● **Work to complete**
Reproduce exactly the lines from the one containing "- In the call" through the one containing "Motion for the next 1", both included, and nothing else.

● **Record excerpts**
--- START ---

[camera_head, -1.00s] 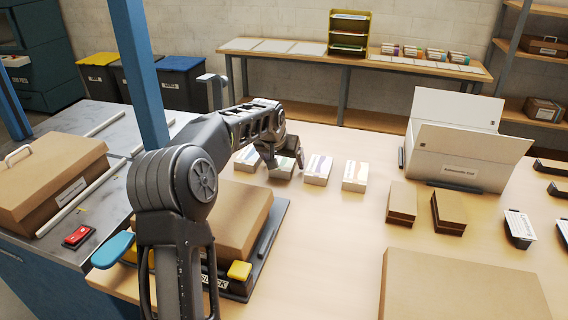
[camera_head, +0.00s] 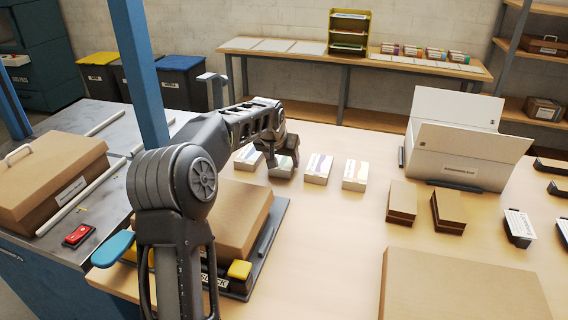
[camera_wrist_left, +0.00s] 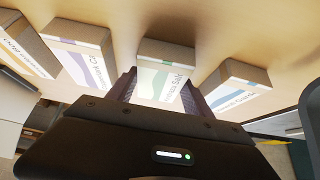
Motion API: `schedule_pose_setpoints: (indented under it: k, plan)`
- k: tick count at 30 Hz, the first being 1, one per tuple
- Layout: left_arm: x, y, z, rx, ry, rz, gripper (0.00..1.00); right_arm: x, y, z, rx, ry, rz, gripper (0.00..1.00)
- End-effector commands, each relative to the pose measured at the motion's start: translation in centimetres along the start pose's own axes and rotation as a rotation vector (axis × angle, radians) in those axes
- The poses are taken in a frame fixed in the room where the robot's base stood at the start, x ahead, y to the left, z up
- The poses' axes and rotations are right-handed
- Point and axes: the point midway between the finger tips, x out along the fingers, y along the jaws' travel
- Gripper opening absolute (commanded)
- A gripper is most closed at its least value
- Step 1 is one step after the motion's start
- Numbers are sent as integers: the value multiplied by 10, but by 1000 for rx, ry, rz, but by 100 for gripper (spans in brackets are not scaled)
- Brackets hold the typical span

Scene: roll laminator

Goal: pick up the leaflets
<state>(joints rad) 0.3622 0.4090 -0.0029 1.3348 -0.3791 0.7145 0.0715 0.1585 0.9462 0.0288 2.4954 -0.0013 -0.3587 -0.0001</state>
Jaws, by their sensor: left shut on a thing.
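Several small stacks of printed leaflets stand in a row on the wooden table. My left gripper (camera_head: 283,162) is shut on one stack of leaflets (camera_wrist_left: 163,80), with a finger on each side of it in the left wrist view. In the head view my gripper hides part of this stack. Another leaflet stack (camera_head: 248,158) is to its left, and two more stacks (camera_head: 318,169) (camera_head: 355,175) are to its right. Neighbouring stacks (camera_wrist_left: 82,50) (camera_wrist_left: 236,88) also show in the left wrist view, apart from the fingers. My right gripper is not in view.
A white open-topped box (camera_head: 462,150) stands at the right, with brown blocks (camera_head: 402,202) before it. A large cardboard box (camera_head: 460,285) fills the front right. A brown box on a black device (camera_head: 268,245) is close under my left arm. The table's middle is clear.

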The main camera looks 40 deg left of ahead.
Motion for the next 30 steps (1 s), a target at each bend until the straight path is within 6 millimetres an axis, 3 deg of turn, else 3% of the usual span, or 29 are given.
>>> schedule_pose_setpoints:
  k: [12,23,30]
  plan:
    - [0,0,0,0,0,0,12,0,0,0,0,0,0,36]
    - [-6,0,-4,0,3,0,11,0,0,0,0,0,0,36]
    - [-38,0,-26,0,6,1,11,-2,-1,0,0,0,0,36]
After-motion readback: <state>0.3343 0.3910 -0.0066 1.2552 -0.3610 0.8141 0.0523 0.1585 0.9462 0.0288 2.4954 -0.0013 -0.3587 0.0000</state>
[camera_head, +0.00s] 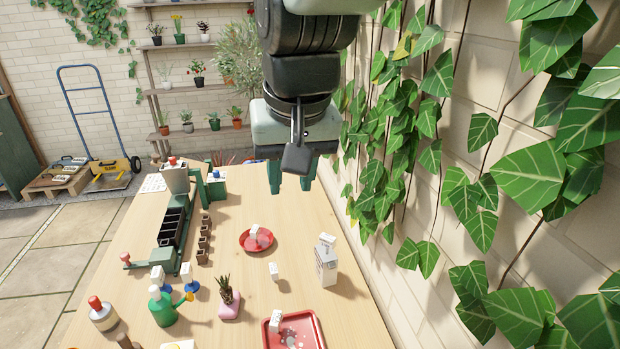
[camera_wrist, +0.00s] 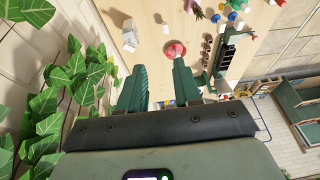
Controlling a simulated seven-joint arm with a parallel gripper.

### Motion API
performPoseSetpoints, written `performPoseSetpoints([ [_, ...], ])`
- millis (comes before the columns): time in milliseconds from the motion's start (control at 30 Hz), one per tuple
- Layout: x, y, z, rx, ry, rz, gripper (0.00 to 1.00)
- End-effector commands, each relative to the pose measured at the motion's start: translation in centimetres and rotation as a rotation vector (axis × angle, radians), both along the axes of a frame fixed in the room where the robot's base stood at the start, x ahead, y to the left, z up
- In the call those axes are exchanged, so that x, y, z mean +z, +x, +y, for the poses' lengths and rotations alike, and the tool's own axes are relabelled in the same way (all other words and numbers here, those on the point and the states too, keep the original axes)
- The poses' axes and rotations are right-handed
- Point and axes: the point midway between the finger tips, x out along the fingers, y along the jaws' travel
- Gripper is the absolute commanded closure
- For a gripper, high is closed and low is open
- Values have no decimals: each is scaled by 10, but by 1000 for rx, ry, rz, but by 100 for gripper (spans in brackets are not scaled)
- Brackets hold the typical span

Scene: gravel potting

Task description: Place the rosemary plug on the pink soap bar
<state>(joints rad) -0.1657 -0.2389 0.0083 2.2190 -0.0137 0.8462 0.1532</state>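A small spiky dark-green plant (camera_head: 227,290), which looks like the rosemary plug, stands upright on a pink block (camera_head: 229,309), which looks like the soap bar, near the front middle of the table in the head view. I cannot tell how the plant's base meets the pink block. Both are tiny at the top of the wrist view. My gripper (camera_head: 291,186) is high over the far right part of the table, well away from them. Its two green fingers also show in the wrist view (camera_wrist: 159,82), spread apart with nothing between them.
A red dish (camera_head: 246,243), a white carton (camera_head: 326,266), a small white block (camera_head: 273,271) and a red tray (camera_head: 274,339) lie right of the plant. A green watering can (camera_head: 163,310) and a black-celled rack (camera_head: 173,227) are left. Ivy (camera_head: 480,190) covers the right wall.

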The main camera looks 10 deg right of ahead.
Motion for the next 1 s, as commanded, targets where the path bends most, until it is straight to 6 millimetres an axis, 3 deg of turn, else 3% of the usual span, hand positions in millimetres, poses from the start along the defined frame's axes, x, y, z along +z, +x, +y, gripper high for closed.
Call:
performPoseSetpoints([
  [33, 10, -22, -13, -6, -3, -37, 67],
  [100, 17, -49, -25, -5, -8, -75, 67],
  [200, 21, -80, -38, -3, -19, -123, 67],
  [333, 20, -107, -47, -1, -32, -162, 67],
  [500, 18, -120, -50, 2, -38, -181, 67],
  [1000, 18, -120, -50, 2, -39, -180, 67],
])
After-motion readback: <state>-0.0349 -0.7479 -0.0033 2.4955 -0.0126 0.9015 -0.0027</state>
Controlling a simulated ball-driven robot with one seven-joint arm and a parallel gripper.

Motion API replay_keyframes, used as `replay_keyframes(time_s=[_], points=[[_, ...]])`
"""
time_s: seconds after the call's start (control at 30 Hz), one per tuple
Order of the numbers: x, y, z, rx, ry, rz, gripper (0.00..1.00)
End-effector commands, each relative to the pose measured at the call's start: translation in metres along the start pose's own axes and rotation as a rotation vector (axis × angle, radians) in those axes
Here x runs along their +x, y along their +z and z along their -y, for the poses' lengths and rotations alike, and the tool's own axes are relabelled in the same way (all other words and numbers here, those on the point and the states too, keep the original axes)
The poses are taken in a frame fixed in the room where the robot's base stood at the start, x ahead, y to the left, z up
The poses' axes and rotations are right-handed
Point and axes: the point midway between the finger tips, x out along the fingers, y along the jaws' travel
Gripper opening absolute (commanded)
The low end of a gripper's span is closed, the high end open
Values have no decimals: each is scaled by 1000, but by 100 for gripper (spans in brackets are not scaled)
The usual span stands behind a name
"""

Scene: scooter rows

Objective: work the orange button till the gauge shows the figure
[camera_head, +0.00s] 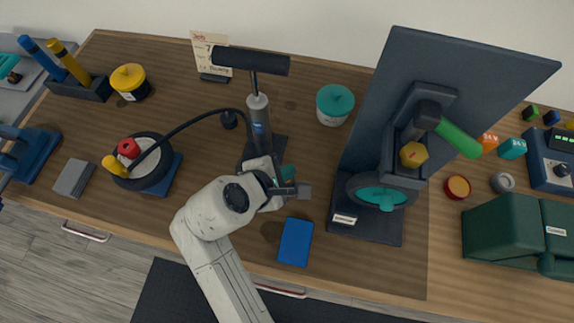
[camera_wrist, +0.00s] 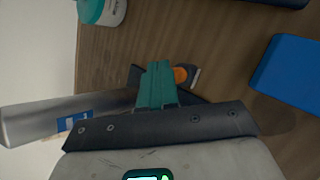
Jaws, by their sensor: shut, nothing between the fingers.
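The orange button (camera_wrist: 181,75) shows in the wrist view, right beside the tip of my gripper (camera_wrist: 160,68); I cannot tell if they touch. It sits on a dark base with a pale edge. My gripper is shut and empty, its teal fingers pressed together. In the head view my gripper (camera_head: 287,174) is at the foot of the grey pump (camera_head: 258,122), which stands upright with a black handle (camera_head: 250,61). The button is hidden there by my arm. I cannot make out a gauge reading. A card (camera_head: 209,54) behind the pump bears a figure that looks like 7.
A black hose runs from the pump to a wheel (camera_head: 156,180) on the left. A teal-lidded pot (camera_head: 334,104) stands behind. A tall dark stand (camera_head: 362,222) is right.

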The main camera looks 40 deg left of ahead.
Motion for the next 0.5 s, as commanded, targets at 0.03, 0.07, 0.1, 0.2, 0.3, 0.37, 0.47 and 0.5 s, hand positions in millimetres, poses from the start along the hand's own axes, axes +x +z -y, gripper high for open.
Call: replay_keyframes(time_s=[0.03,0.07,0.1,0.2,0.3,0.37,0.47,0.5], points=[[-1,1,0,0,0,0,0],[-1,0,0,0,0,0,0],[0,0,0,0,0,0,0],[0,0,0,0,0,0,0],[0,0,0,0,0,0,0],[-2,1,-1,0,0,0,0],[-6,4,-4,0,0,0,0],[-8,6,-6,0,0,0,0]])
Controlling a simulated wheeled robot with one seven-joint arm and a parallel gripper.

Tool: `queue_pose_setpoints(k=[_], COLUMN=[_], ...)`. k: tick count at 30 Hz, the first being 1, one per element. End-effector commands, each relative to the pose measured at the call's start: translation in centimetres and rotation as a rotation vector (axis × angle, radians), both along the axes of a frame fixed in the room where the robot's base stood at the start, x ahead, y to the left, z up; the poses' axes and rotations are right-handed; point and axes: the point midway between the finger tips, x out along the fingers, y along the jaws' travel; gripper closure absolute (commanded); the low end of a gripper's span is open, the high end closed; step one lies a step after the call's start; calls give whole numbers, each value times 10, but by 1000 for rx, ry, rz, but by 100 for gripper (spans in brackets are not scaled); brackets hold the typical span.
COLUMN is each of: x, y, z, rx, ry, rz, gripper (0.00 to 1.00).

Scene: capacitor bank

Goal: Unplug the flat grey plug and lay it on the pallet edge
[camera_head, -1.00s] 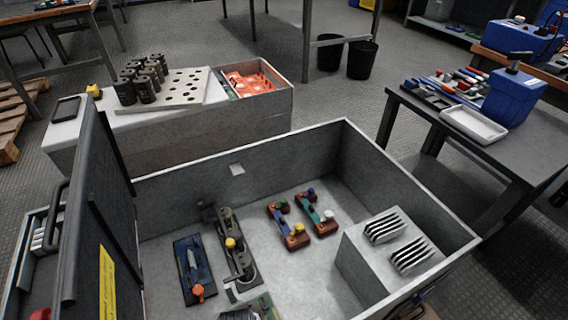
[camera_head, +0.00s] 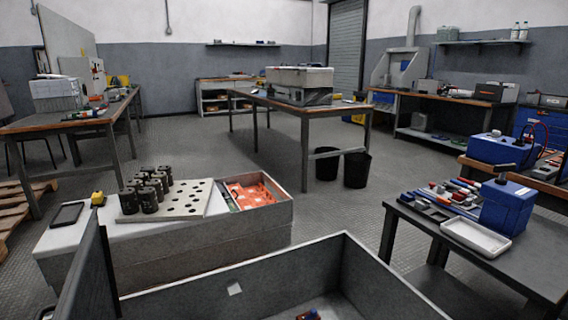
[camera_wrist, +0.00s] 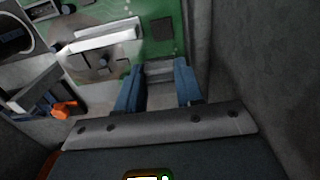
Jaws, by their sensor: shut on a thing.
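In the wrist view, my gripper (camera_wrist: 159,88) has its two blue fingertips closed on a flat grey plug (camera_wrist: 159,70), which sits between them. The plug lies over the lower edge of a green circuit board (camera_wrist: 165,42). I cannot tell whether it is still seated in a socket. The head view shows neither my gripper nor the plug. A wooden pallet (camera_head: 12,222) lies on the floor at the far left of the head view. A pale board with holes (camera_head: 180,201), holding several black cylinders (camera_head: 150,188), rests on the crate behind the cabinet.
A grey wall (camera_wrist: 250,70) rises close at the right of the wrist view. An orange knob (camera_wrist: 65,109) and a pale bar (camera_wrist: 105,38) lie to the left. In the head view, the open grey cabinet (camera_head: 385,275) is at the bottom and a dark table (camera_head: 520,255) stands right.

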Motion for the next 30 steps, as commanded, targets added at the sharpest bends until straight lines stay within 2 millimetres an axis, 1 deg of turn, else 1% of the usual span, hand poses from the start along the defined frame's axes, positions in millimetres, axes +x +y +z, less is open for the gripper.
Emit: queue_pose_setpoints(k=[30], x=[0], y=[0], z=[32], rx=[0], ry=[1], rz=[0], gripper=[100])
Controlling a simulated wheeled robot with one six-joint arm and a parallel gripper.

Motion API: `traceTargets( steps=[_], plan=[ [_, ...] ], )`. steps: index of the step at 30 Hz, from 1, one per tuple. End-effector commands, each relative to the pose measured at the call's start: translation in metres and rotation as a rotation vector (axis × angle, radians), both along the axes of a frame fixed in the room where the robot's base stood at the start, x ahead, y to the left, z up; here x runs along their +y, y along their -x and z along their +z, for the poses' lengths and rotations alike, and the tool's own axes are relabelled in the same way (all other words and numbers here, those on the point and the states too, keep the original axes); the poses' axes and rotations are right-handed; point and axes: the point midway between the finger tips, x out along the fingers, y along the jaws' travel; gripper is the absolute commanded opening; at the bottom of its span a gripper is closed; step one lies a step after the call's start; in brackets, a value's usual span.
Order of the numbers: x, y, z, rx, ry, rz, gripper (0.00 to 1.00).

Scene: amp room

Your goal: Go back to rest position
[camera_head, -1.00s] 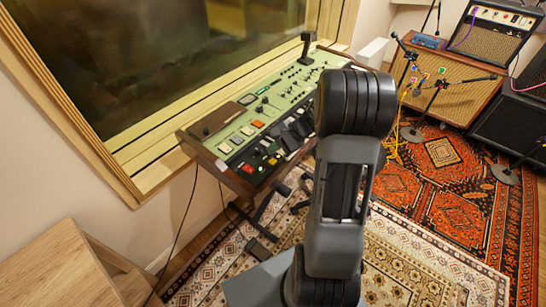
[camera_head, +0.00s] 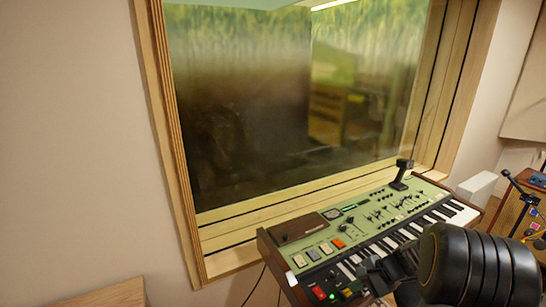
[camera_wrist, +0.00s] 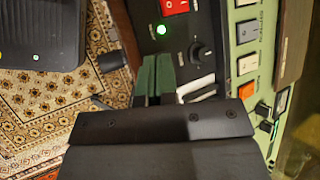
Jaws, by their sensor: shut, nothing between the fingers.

--- END ---

● **Final result**
- In the call those axes are exchanged, so that x, y, z mean +z, +x, +y, for the poses' lengths and rotations alike, and the tool's own axes are relabelled in the same way (all other words and numbers here, those on the point and the states too, keep the original axes)
- The poses' axes and rotations are right-handed
- Point and axes: the point midway between the finger tips, x out along the fingers, y along the jaws' travel
- Gripper is the absolute commanded closure
- For a gripper, high is closed and low is open
- Values have no decimals: each is scaled by 10, but by 1000 for rx, ry, rz, but by 100 for gripper (spans in brackets are not scaled)
- Brackets hold the typical span

Scene: gravel potting

Task description: Place the rosemary plug on the pink soap bar
<state>(joints rad) -0.1657 -0.2389 0.0083 2.2190 -0.0137 0.8462 0.1532</state>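A small spiky dark-green plant (camera_head: 227,290), which looks like the rosemary plug, stands upright on a pink block (camera_head: 229,309), which looks like the soap bar, near the front middle of the table in the head view. I cannot tell how the plant's base meets the pink block. Both are tiny at the top of the wrist view. My gripper (camera_head: 291,186) is high over the far right part of the table, well away from them. Its two green fingers also show in the wrist view (camera_wrist: 159,82), spread apart with nothing between them.
A red dish (camera_head: 246,243), a white carton (camera_head: 326,266), a small white block (camera_head: 273,271) and a red tray (camera_head: 274,339) lie right of the plant. A green watering can (camera_head: 163,310) and a black-celled rack (camera_head: 173,227) are left. Ivy (camera_head: 480,190) covers the right wall.

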The main camera looks 10 deg right of ahead.
Motion for the next 1 s, as commanded, targets where the path bends most, until it is straight to 6 millimetres an axis, 3 deg of turn, else 3% of the usual span, hand positions in millimetres, poses from the start along the defined frame's axes, x, y, z along +z, +x, +y, gripper high for closed.

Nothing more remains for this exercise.